> _Directive_
Show, in full, each line of the data that contains "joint".

> _Entries provided_
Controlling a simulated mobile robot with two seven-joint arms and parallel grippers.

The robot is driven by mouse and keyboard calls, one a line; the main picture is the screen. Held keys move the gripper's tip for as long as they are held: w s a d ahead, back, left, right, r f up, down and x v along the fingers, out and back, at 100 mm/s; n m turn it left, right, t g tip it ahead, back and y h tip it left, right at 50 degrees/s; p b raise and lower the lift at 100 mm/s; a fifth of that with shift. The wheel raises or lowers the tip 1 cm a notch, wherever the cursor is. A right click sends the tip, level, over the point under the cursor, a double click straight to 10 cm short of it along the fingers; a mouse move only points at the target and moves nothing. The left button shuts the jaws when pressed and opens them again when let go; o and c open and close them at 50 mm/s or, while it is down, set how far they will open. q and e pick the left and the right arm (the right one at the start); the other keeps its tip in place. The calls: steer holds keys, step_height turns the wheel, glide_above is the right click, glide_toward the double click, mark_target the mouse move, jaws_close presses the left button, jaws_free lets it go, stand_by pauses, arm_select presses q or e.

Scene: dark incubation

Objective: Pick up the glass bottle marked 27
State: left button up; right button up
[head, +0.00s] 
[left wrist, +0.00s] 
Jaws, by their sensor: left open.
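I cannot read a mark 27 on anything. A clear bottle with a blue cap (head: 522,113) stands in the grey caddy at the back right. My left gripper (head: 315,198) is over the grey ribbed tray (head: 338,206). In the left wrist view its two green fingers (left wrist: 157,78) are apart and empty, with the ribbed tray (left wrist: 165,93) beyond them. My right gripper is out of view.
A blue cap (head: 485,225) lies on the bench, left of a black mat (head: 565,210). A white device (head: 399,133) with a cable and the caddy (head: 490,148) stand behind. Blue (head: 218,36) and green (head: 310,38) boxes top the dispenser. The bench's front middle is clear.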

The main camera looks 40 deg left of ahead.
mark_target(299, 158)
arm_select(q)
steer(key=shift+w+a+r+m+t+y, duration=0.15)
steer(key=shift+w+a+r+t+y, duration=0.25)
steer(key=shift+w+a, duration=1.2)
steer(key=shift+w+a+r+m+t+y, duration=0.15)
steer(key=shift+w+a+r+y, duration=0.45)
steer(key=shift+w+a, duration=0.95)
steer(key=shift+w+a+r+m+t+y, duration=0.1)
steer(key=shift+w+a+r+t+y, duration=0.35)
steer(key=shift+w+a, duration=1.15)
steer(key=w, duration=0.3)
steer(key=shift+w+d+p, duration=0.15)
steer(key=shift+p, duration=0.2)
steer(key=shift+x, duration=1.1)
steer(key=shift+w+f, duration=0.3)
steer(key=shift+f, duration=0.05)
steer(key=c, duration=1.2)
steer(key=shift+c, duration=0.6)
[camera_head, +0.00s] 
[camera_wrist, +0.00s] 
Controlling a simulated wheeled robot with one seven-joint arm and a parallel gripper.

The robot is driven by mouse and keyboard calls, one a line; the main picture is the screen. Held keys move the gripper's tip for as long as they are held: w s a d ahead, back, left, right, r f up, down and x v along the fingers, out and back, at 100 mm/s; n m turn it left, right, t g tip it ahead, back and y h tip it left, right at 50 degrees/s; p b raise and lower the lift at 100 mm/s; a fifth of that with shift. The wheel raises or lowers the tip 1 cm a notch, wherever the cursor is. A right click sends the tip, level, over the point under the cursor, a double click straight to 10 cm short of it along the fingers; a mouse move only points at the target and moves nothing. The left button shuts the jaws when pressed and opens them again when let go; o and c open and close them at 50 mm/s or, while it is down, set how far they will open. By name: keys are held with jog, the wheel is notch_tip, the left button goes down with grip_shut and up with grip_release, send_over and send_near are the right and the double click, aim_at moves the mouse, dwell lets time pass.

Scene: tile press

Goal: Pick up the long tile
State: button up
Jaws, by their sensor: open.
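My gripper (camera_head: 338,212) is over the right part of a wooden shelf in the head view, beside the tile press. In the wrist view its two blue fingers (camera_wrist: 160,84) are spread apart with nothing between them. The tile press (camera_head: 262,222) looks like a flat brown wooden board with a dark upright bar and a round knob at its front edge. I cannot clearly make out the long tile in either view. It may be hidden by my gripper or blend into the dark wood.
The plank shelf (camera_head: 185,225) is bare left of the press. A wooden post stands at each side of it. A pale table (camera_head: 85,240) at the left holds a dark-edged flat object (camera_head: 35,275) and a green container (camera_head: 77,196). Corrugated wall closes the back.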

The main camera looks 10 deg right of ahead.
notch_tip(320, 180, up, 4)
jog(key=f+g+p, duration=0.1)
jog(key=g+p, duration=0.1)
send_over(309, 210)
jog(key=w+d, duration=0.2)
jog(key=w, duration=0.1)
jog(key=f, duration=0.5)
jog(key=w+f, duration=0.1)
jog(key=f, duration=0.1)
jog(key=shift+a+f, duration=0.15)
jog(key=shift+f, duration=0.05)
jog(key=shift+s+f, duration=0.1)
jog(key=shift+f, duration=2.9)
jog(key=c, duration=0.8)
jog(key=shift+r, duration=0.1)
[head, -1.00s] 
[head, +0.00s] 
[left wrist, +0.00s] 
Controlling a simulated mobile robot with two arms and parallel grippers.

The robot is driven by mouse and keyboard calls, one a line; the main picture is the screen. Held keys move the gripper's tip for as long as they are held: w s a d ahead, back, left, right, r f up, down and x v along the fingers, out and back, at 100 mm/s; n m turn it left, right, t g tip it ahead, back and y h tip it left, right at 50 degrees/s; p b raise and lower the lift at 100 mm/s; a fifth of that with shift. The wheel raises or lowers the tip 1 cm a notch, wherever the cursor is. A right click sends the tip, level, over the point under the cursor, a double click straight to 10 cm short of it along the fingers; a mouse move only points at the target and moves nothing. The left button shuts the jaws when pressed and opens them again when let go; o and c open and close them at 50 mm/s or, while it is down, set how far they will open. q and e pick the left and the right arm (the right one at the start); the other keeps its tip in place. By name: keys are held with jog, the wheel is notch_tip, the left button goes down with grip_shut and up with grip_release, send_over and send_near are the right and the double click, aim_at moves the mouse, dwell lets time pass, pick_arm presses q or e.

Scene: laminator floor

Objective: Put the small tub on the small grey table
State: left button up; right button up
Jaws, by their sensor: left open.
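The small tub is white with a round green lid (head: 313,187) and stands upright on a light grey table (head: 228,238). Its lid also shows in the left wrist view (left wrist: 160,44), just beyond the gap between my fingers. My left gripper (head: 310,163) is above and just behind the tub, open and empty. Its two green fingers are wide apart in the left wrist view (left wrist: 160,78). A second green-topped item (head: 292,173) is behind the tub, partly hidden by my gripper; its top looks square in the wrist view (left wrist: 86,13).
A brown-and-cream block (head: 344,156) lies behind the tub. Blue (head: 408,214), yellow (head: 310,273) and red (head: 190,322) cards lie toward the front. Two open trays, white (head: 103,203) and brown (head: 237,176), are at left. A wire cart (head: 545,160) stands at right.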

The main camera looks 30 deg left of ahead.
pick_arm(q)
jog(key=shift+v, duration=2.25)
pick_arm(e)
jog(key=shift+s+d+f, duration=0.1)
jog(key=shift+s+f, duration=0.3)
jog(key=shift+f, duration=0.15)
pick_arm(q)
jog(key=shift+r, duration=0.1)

> _Result of this task_
Controlling a simulated mobile robot with two seven-joint arms and parallel grippers.
Controlling a simulated wheeled robot with one seven-joint arm and a parallel gripper.

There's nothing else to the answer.